Urban Trees and Landscapes
Trees are vital to cities and towns. Neighborhoods with healthy trees have less crime, more employment and business activity, cleaner air, and their human inhabitants are happier and more productive. However, maintaining a healthy population of trees in a city is easier said than done.
The first problem is that they are often planted in compacted debris left over from construction. Perhaps a small planting hole is dug for the sapling and filled with topsoil, but as the tree tries to grow, its roots cannot grow and/or have no access to the minerals it needs. It is common for heavy construction machinery to drive over the potential root zones of urban trees.
A further problem is that tree roots are often situated under sidewalks, streets and parking lots, with only a relatively small opening around the trunk to allow rainwater to penetrate to the roots. Hence urban trees are typically starved of both nutrients and water, with little space for their root systems.

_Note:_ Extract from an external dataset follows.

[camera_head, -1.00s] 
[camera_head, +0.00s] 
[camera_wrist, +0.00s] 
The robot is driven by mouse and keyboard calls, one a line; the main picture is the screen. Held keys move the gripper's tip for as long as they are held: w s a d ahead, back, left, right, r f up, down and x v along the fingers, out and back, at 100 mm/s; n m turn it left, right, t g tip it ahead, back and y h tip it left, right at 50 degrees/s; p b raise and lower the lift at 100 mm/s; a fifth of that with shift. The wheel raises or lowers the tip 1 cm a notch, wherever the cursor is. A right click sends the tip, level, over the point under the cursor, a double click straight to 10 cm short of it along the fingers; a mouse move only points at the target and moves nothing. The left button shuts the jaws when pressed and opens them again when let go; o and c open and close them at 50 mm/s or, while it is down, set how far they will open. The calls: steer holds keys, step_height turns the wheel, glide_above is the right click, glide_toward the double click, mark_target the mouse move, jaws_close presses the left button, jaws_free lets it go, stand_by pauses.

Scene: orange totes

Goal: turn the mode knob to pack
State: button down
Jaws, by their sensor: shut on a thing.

The City of Stockholm has developed an innovative project whereby large planting / drainage pits are created around their trees. These pits are filled with layers of stone and biochar. Each pit has its own stormwater drain. The creation of these biochar pits is expensive, but the cost is more than paid for by the money the city saves from being able to signficantly reduce its stormwater processing capacity. The trees planted in biochar are vibrantly healthy.
All open parks with grass are being re-landscaped with a mix of biochar, small pebbles and some compost. The grass remains healthy because the biochar-pebble "soil" can't be compressed. Well trodden paths remain green. And heavy vehicles do not leave a destructive imprint, even if the biochar-pebble substrate is soaked with rainwater.